Créditos: Hassan Hajjaj

Créditos: Hassan Hajjaj

Tatiana Corsini Schwartz[1]

Vítor de Souza Costa[2]

No dia 20/10/2015, terça-feira, a sala Walter da Silveira, na Biblioteca dos Barris, recebeu a Mostra Paralela do Festival Internacional de Filmes, Palavras de Mulheres. O projeto teve por objetivo apresentar uma seleção de filmes cujas narrativas são produzidas e protagonizadas por mulheres, promovendo assim um espaço único de debates acerca de produções fílmicas que se propõem a explorar e discutir o universo feminino. A simples exposição e divulgação de películas cuja perspectiva narrativa provêm de mulheres diretoras, roteiristas e atrizes é, por si só, razão para celebração, visto que no quadro da produção fílmica, bem como em tantas outras instâncias da produção cultural, os homens predominam no sentido de assumirem a maior parte das funções envolvidas no setor, estabelecendo diretrizes e perpetuando discursos que reproduzem a perspectiva patriarcal. Entretanto, uma rápida análise da coletânea de filmes a serem expostos na mostra fílmica nos permitem concluir que são predominantemente franceses e estadunidenses, suscitando o questionamento: por onde anda o Cinema Feminista do Terceiro Mundo?

Ainda que deva ser reconhecido o persistente esforço do Cinema Feminista para sobreviver e existir como projeto não apenas cultural, mas sociopolítico, já é tempo de problematizar a preponderância de narradoras brancas, norte-americanas (estadunidenses e canadenses) e europeias, que, muitas vezes, não atentam para seu lugar de fala, e se colocam   como principais porta-vozes da história, da memória e das lutas das mulheres do Terceiro Mundo. Nesse sentido, as concepções acerca do recorte Multicultural do Feminismo de Ella Shohat mostram-se relevantes.
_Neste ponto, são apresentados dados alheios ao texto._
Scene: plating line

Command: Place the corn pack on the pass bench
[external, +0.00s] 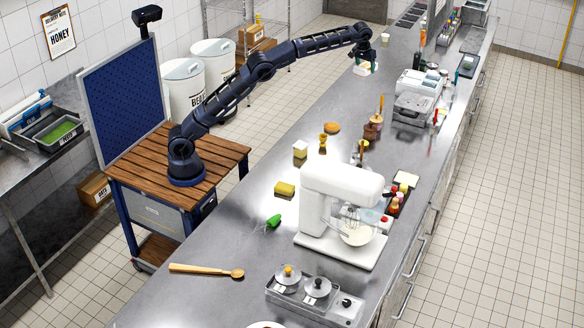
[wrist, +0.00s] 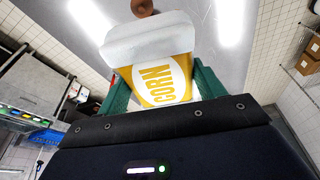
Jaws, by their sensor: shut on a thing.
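In the external view my gripper (external: 366,64) is at the end of the outstretched arm, over the far left edge of the long steel bench (external: 345,110). The corn pack (external: 361,70) shows there as a small pale block at the fingertips. I cannot tell whether it touches the bench top.
A small cup (external: 385,40) stands behind my gripper. A grey and white machine (external: 412,105) stands to the right. The bench just in front of the gripper is clear.

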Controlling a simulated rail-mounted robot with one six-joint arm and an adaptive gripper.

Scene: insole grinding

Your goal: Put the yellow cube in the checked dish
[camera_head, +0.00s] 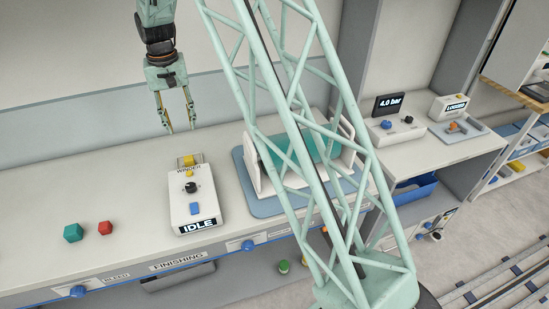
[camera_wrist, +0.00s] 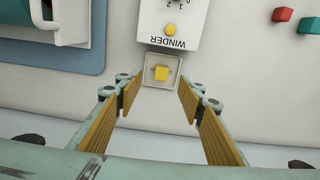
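A small yellow cube (camera_wrist: 161,74) sits in a small pale square holder (camera_wrist: 149,83) behind the winder box; in the head view the cube (camera_head: 188,160) shows at the box's far end. My gripper (camera_head: 179,130) is open and empty, pointing down above the bench, higher than the cube. In the wrist view the fingers (camera_wrist: 158,105) are spread wide, and the cube appears ahead between their tips, not touched. I cannot make out a checked dish in either view.
The white winder box (camera_head: 194,200) reads IDLE. A teal cube (camera_head: 73,233) and a red cube (camera_head: 105,228) lie to its left. A blue mat (camera_head: 265,207) with a teal roll stands right, partly behind my lattice column. The bench left of the winder is mostly clear.

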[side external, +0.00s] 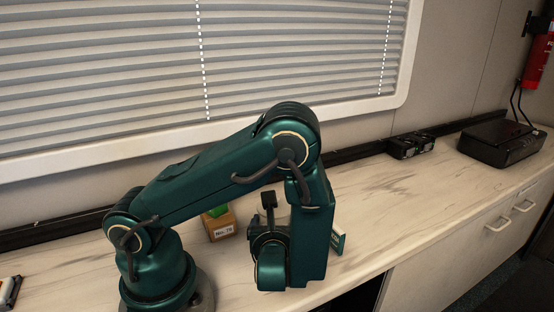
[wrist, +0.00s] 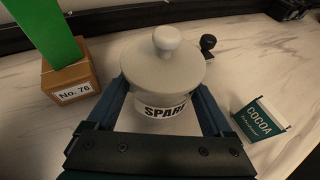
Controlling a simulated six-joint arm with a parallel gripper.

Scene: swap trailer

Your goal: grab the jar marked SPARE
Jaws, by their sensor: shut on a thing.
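The jar marked SPARE (wrist: 160,75) is pale grey with a knobbed lid and a white label band. In the wrist view it stands between the two fingers of my gripper (wrist: 165,100), one on each side, and the gripper is shut on it. The last letter of the label is partly hidden by a finger. In the side external view my gripper (side external: 270,225) points down over the counter behind my wrist, and the jar is mostly hidden there. I cannot tell whether the jar touches the counter.
A wooden block marked No. 76 (wrist: 72,82) with a green piece on it stands left of the jar. A COCOA box (wrist: 262,118) stands to the right. A black device (side external: 500,142) sits at the counter's far right.

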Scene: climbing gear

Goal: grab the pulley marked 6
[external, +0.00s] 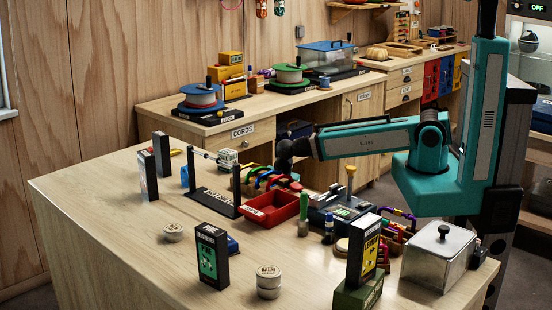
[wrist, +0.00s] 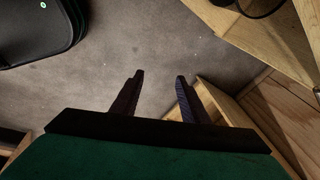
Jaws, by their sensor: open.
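I cannot make out a pulley marked 6 in either view; the small gear on the table is too small to read. Several coloured pieces of gear (external: 272,180) sit in a row behind the red tray (external: 272,208), and more coloured pieces (external: 392,238) stand at the right of the table; I cannot tell whether any are pulleys. My gripper (wrist: 159,80) is open and empty in the wrist view, with grey floor beyond its fingers. In the external view my arm reaches left above the table's back edge, and the fingers are hard to make out.
A black bar stand (external: 212,203), upright dark boxes (external: 211,256), balm tins (external: 268,283) and a metal box (external: 437,256) crowd the wooden table (external: 120,235). Its front left is mostly clear. A counter with cord spools (external: 202,97) stands behind.

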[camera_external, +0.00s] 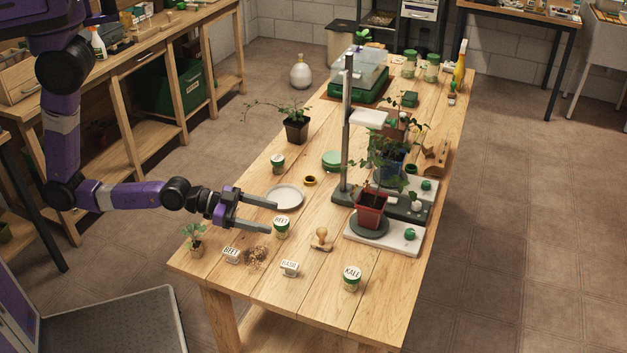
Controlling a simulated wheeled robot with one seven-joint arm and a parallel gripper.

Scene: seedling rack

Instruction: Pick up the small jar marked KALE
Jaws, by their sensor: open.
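The small jar marked KALE (352,278) stands upright near the front right corner of the wooden table. It has a white lid with dark lettering and a green and pale body. My gripper (274,217) is open, with its two grey fingers pointing right above the table's left side. It is up and to the left of the KALE jar, well apart from it. A similar jar marked BEET (281,228) is close by the lower fingertip; I cannot tell whether they touch.
Small signs marked BEET (231,255) and another word (290,268) stand along the front, with a wooden stamp (321,239) between the jars. A red pot (369,210) and grey post (347,130) stand further back. A white plate (285,196) lies behind my gripper. Bare wood surrounds the KALE jar.

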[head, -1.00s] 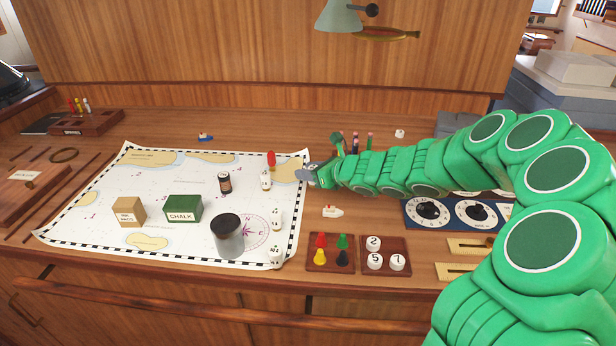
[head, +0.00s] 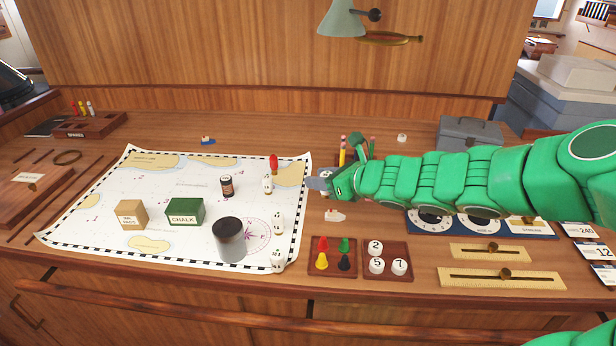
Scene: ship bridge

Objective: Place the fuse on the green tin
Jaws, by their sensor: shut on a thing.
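The green tin, a box lettered CHALK (head: 185,212), sits on the chart between a tan box and a dark lidded jar. My gripper (head: 316,183) is at the chart's right edge, to the right of the tin and well apart from it. Its grey jaws point left and are shut on a thing too small and hidden to make out. I cannot pick out the fuse with certainty. A small dark cylinder with a pale label (head: 226,186) stands upright on the chart, behind and right of the tin.
Small white pieces (head: 277,222) and a red one (head: 273,163) stand along the chart's right side. Trays of pegs (head: 332,264) and numbered discs (head: 387,268) lie in front of my arm. The chart's back middle is clear.

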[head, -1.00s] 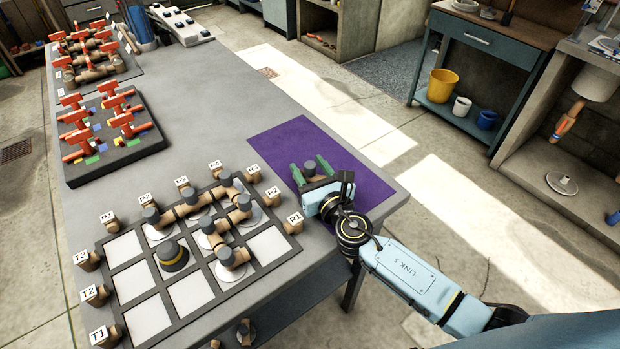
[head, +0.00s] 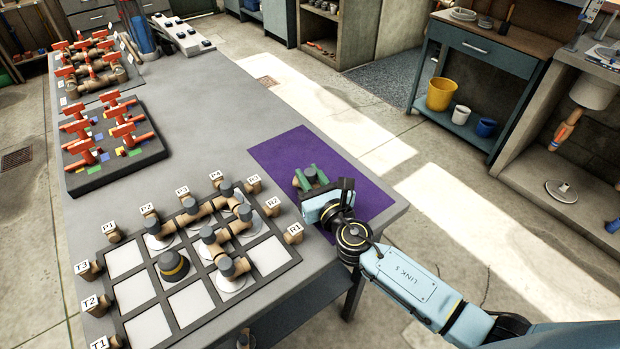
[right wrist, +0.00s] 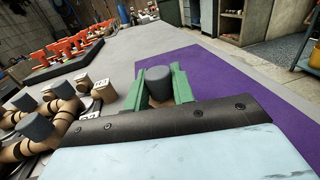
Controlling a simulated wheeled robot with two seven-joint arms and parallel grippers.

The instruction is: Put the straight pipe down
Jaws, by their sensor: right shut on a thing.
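My right gripper (head: 311,177) has green fingers and is over the purple mat (head: 290,150) at the table's right end. It is shut on the straight pipe (head: 309,173), a short piece with a dark grey cap. In the right wrist view the grey pipe end (right wrist: 159,83) stands upright between the green fingers (right wrist: 159,90). The pipe's lower part is hidden by the fingers and wrist, so I cannot tell whether it touches the mat. My left gripper is not in view.
A grid board (head: 183,302) with tan pipe pieces and a dark yellow-banded cap (head: 173,265) lies left of the mat. Labelled fittings (head: 271,206) line its edge close to my gripper. Red-handled valves (head: 121,131) stand on a dark tray behind. Much of the mat is bare.

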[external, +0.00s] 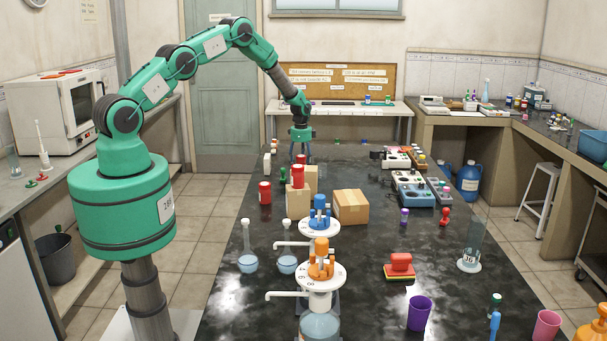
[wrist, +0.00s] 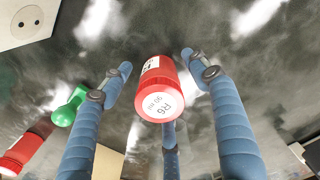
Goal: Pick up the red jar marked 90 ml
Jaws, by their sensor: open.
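The red jar marked R6 90 ml (wrist: 160,90) shows in the wrist view, with its white label and its round marked end facing the camera. My gripper (wrist: 154,66) has its blue fingers spread around the jar, one on each side and a third below in the picture. Gaps show between the side fingers and the jar, so it is not gripped. In the external view my gripper (external: 301,148) points down over the far part of the dark bench, with a small red thing (external: 301,159) just under it.
Externally, cardboard boxes (external: 351,207) and a red jar (external: 265,193) stand nearer on the bench. Instruments (external: 412,188) line its right side.

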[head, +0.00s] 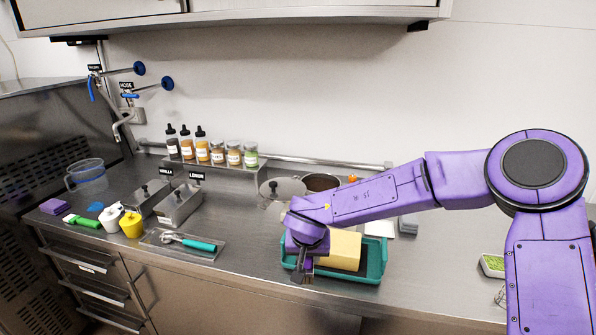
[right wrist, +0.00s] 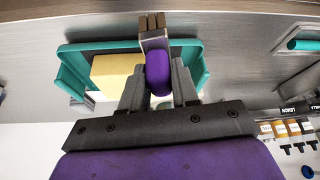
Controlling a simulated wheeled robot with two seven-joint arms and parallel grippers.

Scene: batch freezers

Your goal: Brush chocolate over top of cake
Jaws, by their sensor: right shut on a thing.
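The cake (head: 341,250) is a pale yellow block lying in a teal tray (head: 371,270). It also shows in the right wrist view (right wrist: 108,75), partly hidden by my gripper and the brush. No brown shows on its visible faces. My right gripper (head: 304,262) is at the left end of the cake in the head view. It is shut on a brush (right wrist: 158,73) with a purple handle and a brown tip. I cannot tell if the tip touches anything. A pot with dark brown content (head: 322,182) stands behind my right arm, partly hidden. My left gripper is out of view.
A metal tray with a teal-handled tool (head: 200,245) lies to the left. Metal bins (head: 178,205), yellow and white small pots (head: 131,225) and a clear jug (head: 87,176) stand further left. Bottles and jars (head: 202,146) line a rear shelf. A green-filled dish (head: 492,265) is at right.

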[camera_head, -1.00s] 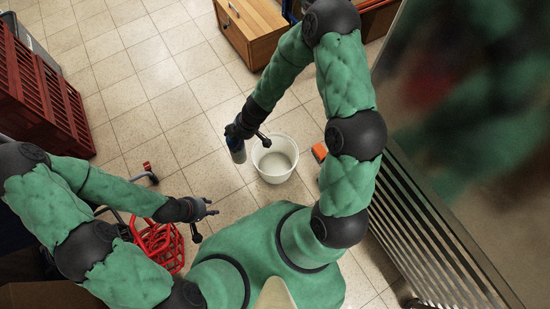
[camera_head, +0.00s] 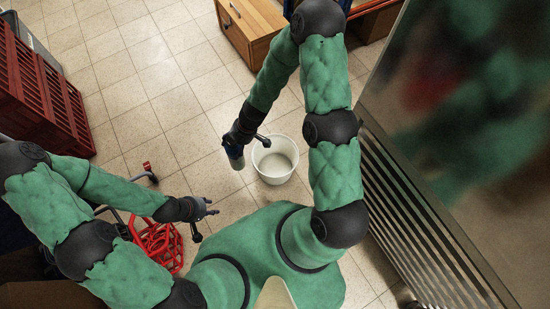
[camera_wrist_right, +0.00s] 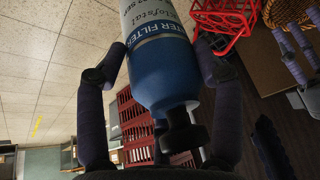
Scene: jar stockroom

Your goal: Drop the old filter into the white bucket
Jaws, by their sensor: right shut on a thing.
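The white bucket (camera_head: 275,178) stands on the floor just right of the filter in the head view. The part of its inside that I see looks empty. The filter appears outside its rim. My left gripper (camera_head: 211,207) is at the lower left of the bucket, its fingers apart and nothing between them.
A red crate (camera_head: 40,100) stands at the left. A red wire frame (camera_head: 160,243) lies under my left arm. A wooden cabinet (camera_head: 250,30) is at the top, and a slatted metal unit (camera_head: 420,220) stands close at the right. Tiled floor left of the bucket is clear.

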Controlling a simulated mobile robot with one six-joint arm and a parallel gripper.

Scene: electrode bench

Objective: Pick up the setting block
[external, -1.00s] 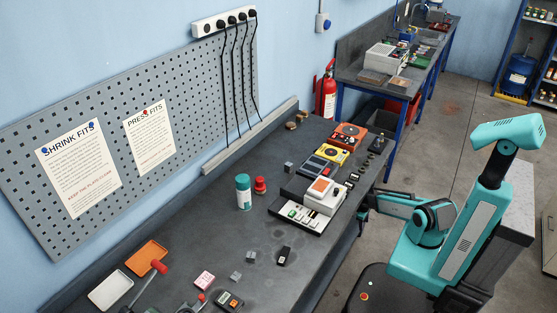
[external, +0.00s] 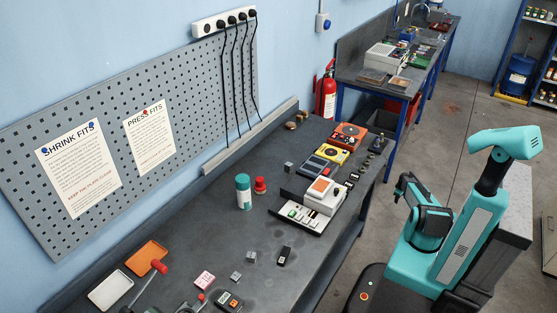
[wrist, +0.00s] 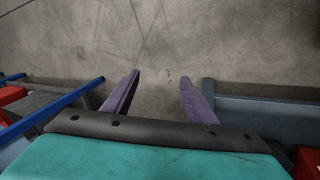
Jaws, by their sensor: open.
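Small grey metal blocks lie on the dark bench (external: 200,255): one at its front (external: 236,276), another grey block (external: 250,257) just behind it, and a third grey block (external: 289,168) farther back. A black block (external: 284,255) with a light mark lies to their right. I cannot tell which is the setting block. My gripper (wrist: 160,86) is open and empty in the wrist view, its two purple fingers apart over bare floor. In the external view my arm is folded beside the bench, off its right edge, well away from the blocks; the fingertips are hard to make out there.
A white-topped device (external: 323,196), a teal-capped bottle (external: 243,191), a red-capped item (external: 260,186) and a yellow instrument (external: 332,153) stand on the bench. The middle of the bench is fairly clear.

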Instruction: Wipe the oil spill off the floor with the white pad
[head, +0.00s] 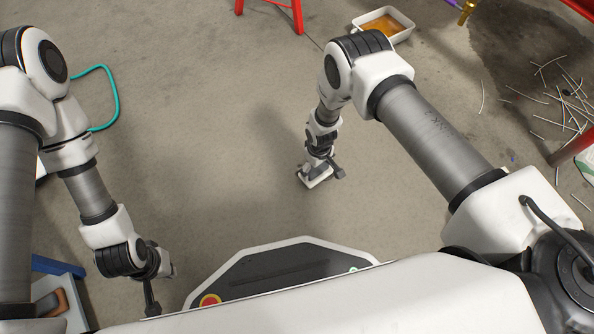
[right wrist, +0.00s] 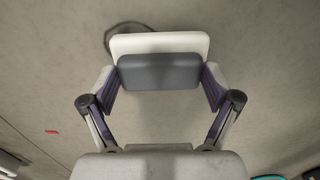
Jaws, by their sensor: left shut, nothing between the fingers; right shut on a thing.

Teórica, ativista e professora de Estudos Culturais na Universidade de Nova York, Shohat, autora iraquiana e judia, estabelece que as narrativas feministas mais difundidas são, sobretudo, eurocêntricas, as quais tomam para si a tarefa do empoderamento, assumindo o velho discurso colonialista de salvamento das mulheres fatalmente oprimidas pelas culturas orientais e africanas. Nesse sentido, entende-se que não é conferida, por muitos movimentos feministas do primeiro Mundo, a validade das iniciativas de mulheres do Terceiro Mundo, que, por evidentes diferenças de perspectiva, vivências e situação econômica transversais à raça e classe, muitas vezes, não reivindicam o rótulo do Feminismo, que para muitas dessas mulheres é um movimento branco e eurocêntrico. Vê-se, portanto, que a própria concepção epistemológica do Feminismo tem raízes na cultura branca Ocidental, bem como as narrativas feministas majoritariamente propagadas. Isso dificulta que os discursos, análises, reivindicações e as diárias batalhas das mulheres do Terceiro Mundo sejam de fato tomados como ações feministas, como o são, e acessem possibilidades de serem reproduzidos e levados a público com veracidade.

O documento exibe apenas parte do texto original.